• [EXERCISE DESCRIPTION]: Transcribe all of the data exactly. Omit the pictures.

(Records of robot episodes)
----------
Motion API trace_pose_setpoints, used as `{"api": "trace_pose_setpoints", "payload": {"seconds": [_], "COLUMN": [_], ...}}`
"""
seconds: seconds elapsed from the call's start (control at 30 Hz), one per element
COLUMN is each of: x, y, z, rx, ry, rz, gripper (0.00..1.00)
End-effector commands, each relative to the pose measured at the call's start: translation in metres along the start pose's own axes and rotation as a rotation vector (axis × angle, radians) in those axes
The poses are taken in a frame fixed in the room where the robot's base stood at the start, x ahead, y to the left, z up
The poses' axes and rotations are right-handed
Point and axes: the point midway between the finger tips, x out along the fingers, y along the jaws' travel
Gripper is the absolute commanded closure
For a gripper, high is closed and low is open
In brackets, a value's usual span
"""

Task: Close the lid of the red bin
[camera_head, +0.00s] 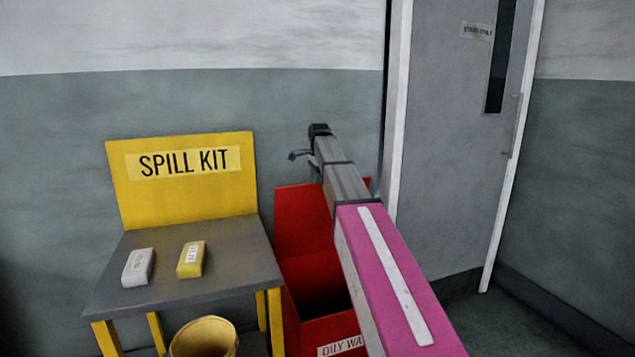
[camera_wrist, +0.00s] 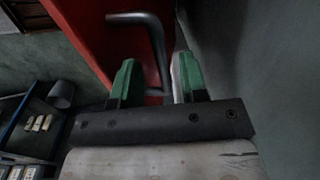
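The red bin (camera_head: 318,330) stands beside the spill kit table in the head view, with its inside open to view. Its red lid (camera_head: 298,215) stands raised at the back, near the wall; it also shows in the wrist view (camera_wrist: 87,28). A grey bar handle (camera_wrist: 153,35) on the lid runs down between my fingers. My gripper (camera_wrist: 157,80) has green-tipped fingers, set apart on either side of the handle, with gaps visible. In the head view my gripper (camera_head: 315,172) is at the lid's upper edge, partly hidden by my arm.
A grey-topped yellow table (camera_head: 215,250) with a white block (camera_head: 138,267) and a yellow block (camera_head: 191,259) stands left of the bin.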

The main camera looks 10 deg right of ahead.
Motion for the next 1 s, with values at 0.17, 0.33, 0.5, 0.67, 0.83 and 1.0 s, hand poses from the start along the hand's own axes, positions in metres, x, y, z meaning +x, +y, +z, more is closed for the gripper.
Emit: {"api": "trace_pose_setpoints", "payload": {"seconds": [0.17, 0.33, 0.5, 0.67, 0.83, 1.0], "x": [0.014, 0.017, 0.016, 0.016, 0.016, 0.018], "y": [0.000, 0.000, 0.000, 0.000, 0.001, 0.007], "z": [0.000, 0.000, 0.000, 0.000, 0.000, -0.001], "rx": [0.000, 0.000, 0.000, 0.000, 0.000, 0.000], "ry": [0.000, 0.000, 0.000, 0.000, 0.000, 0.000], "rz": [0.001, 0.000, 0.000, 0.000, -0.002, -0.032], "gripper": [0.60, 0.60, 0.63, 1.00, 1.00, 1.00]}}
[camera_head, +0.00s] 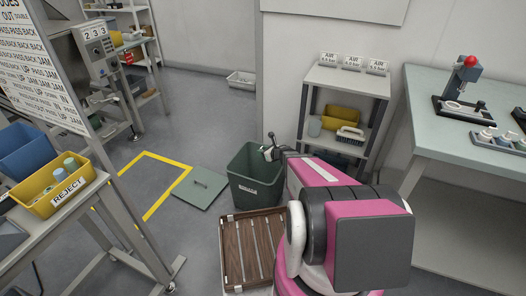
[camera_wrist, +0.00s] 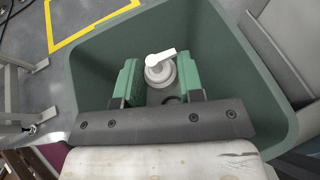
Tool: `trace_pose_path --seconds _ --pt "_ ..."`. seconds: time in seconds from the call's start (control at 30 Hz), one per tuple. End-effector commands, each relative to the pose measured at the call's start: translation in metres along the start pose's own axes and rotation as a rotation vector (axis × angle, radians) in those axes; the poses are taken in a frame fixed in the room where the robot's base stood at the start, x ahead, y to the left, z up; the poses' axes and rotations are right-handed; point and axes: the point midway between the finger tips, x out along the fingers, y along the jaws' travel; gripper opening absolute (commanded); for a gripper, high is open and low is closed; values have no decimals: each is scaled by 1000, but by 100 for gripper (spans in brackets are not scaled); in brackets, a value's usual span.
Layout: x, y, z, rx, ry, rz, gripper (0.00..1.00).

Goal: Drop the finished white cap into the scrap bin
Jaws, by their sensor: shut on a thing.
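The finished white cap (camera_wrist: 160,66), a round body with a small spout or lever on top, sits between the green finger pads of my gripper (camera_wrist: 159,82) in the wrist view. My gripper is shut on it. The green scrap bin (camera_head: 257,191) stands open on the floor in the head view, with a white label on its front. In the wrist view its wall (camera_wrist: 255,95) surrounds the cap and fingers, so the cap is over the bin's opening. In the head view my gripper (camera_head: 270,149) is above the bin's rim; the cap is too small there to tell clearly.
A green lid (camera_head: 200,187) lies flat left of the bin, beside a yellow floor marking (camera_head: 140,158). A wooden slatted crate (camera_head: 233,252) is in front. A shelf (camera_head: 345,82) stands behind right. A yellow reject tray (camera_head: 48,203) sits on the left table.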

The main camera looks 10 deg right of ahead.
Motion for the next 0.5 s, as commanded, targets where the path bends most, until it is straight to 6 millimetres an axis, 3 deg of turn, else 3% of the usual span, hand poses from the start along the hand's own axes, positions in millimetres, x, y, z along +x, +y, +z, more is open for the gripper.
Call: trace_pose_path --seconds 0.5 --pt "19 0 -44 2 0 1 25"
----------
• [COMPLETE RESPONSE]:
Motion API trace_pose_setpoints, used as `{"api": "trace_pose_setpoints", "payload": {"seconds": [_], "COLUMN": [_], ...}}`
"""
seconds: seconds elapsed from the call's start (control at 30 Hz), one per element
COLUMN is each of: x, y, z, rx, ry, rz, gripper (0.00..1.00)
End-effector commands, each relative to the pose measured at the call's start: translation in metres along the start pose's own axes and rotation as a rotation vector (axis × angle, radians) in those axes
The poses are taken in a frame fixed in the room where the robot's base stood at the start, x ahead, y to the left, z up
The poses' axes and rotations are right-handed
Point and axes: the point midway between the finger tips, x out along the fingers, y along the jaws' travel
Gripper is the absolute commanded closure
For a gripper, high is closed and low is open
In brackets, a value's usual span
"""

Task: Close the lid of the red bin
[camera_head, +0.00s] 
[camera_wrist, +0.00s] 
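The red bin (camera_head: 318,330) stands beside the spill kit table in the head view, with its inside open to view. Its red lid (camera_head: 298,215) stands raised at the back, near the wall; it also shows in the wrist view (camera_wrist: 87,28). A grey bar handle (camera_wrist: 153,35) on the lid runs down between my fingers. My gripper (camera_wrist: 157,80) has green-tipped fingers, set apart on either side of the handle, with gaps visible. In the head view my gripper (camera_head: 315,172) is at the lid's upper edge, partly hidden by my arm.
A grey-topped yellow table (camera_head: 215,250) with a white block (camera_head: 138,267) and a yellow block (camera_head: 191,259) stands left of the bin.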

The main camera looks 10 deg right of ahead.
Motion for the next 1 s, with values at 0.17, 0.33, 0.5, 0.67, 0.83 and 1.0 s, hand poses from the start along the hand's own axes, positions in metres, x, y, z meaning +x, +y, +z, more is closed for the gripper.
Emit: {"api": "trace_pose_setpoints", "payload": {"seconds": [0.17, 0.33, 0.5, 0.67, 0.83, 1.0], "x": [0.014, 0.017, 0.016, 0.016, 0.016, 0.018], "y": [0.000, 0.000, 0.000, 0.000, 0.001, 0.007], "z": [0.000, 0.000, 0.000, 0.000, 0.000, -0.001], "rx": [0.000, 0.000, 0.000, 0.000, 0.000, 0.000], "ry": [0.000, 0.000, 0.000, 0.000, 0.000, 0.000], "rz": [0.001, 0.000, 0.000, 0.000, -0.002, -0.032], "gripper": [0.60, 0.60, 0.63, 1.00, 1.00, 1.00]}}
[camera_head, +0.00s] 
[camera_wrist, +0.00s] 
Tool: `trace_pose_path --seconds _ --pt "_ ..."`. seconds: time in seconds from the call's start (control at 30 Hz), one per tuple. End-effector commands, each relative to the pose measured at the call's start: translation in metres along the start pose's own axes and rotation as a rotation vector (axis × angle, radians) in those axes; the poses are taken in a frame fixed in the room where the robot's base stood at the start, x ahead, y to the left, z up; the poses' axes and rotations are right-handed; point and axes: the point midway between the finger tips, x out along the fingers, y along the jaws' travel; gripper opening absolute (commanded); for a gripper, high is open and low is closed; values have no decimals: each is scaled by 1000, but by 100 for gripper (spans in brackets are not scaled); in brackets, a value's usual span.
Layout: x, y, z, rx, ry, rz, gripper (0.00..1.00).

Goal: Drop the finished white cap into the scrap bin
Jaws, by their sensor: shut on a thing.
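The finished white cap (camera_wrist: 160,66), a round body with a small spout or lever on top, sits between the green finger pads of my gripper (camera_wrist: 159,82) in the wrist view. My gripper is shut on it. The green scrap bin (camera_head: 257,191) stands open on the floor in the head view, with a white label on its front. In the wrist view its wall (camera_wrist: 255,95) surrounds the cap and fingers, so the cap is over the bin's opening. In the head view my gripper (camera_head: 270,149) is above the bin's rim; the cap is too small there to tell clearly.
A green lid (camera_head: 200,187) lies flat left of the bin, beside a yellow floor marking (camera_head: 140,158). A wooden slatted crate (camera_head: 233,252) is in front. A shelf (camera_head: 345,82) stands behind right. A yellow reject tray (camera_head: 48,203) sits on the left table.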

The main camera looks 10 deg right of ahead.
Motion for the next 0.5 s, as commanded, targets where the path bends most, until it is straight to 6 millimetres an axis, 3 deg of turn, else 3% of the usual span, hand poses from the start along the hand's own axes, positions in millimetres, x, y, z along +x, +y, +z, more is open for the gripper.
Call: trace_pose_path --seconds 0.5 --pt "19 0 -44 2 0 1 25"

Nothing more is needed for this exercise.